Lampert Is Said to Improve Bid to Rescue Sears From Shutdown
By Katherine Doherty and Josh Saul
January 9, 2019, 8:51 AM PST Updated on January 9, 2019, 5:15 PM PST
Offer for about $5 billion would also pay severance, vendors
Hedge fund seeks standing to compete against liquidators
Sears Files for Bankruptcy After 134 Years in Business
Eddie Lampert’s ESL Investments hedge fund raised its bid to keep Sears Holdings Corp. in business with an offer of about $5 billion that covers severance for workers and bills from its suppliers.
Advisers for the hedge fund crafted a bid that commits ESL to cover more than $40 million of existing severance costs, and more for workers hired in a reorganized Sears, said a person with knowledge of the matter. Lampert is adding $120 million that a bankruptcy court said he needed to post in advance to qualify for an auction set for next week, said the person, who wasn’t authorized to comment publicly. ESL would pick up tax and supplier bills that Sears incurred during bankruptcy proceedings, the person said.
Kmart Merger
Lampert, who engineered the acquisition of Sears by Kmart in 2005, held about $2.5 billion in Sears debt as of September, the result of multiple attempts to keep the chain afloat. It shuttered hundreds of money-losing stores, cut more than $1 billion in annual expenses, and spun off units such as Lands’ End Inc.
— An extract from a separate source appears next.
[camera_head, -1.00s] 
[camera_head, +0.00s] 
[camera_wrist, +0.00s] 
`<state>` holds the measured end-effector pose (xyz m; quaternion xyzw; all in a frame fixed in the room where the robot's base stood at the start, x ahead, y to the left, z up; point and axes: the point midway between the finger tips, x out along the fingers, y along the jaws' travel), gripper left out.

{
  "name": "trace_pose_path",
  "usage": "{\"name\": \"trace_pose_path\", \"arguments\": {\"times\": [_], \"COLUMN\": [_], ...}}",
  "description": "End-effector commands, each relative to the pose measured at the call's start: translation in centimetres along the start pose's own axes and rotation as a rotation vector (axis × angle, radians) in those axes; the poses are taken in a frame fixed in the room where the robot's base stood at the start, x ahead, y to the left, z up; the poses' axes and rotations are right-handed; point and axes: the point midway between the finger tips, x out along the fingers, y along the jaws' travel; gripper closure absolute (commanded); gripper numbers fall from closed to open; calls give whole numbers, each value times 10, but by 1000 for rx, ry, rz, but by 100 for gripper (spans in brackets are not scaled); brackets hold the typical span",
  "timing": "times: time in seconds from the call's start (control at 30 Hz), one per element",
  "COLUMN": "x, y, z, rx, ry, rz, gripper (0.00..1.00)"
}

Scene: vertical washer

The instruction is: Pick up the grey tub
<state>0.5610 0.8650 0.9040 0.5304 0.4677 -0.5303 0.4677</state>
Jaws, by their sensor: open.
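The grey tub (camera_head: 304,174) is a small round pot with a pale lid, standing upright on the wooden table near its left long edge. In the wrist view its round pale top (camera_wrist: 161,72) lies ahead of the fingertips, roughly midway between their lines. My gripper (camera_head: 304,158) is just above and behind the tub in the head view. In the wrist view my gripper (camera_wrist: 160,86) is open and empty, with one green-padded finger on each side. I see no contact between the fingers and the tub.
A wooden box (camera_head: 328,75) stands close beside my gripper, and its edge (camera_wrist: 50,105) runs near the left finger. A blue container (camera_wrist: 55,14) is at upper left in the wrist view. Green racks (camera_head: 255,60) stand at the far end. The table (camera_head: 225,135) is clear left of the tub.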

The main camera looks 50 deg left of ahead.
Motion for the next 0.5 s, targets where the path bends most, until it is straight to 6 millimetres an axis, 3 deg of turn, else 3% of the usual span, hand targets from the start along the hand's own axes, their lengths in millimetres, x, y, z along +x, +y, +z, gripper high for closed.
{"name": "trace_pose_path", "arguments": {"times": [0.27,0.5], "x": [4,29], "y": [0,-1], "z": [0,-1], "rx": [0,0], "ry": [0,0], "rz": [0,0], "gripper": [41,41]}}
The original bid didn’t have sufficient upside for other creditors who are being asked to drop pending lawsuits against Lampert and ESL that challenge the validity of some of his prior rescue deals, according to Peter Kaufman, president of investment bank Gordian Group, which isn’t involved in the Sears case.
“Lampert has to beat the creditors’ view that a combination of liquidation recovery from the assets plus litigation claims against him” isn’t worth more than his plan to keep it as a going concern, Kaufman said. “ESL needs to make their deal more attractive than not, if he wants the creditors to play along.”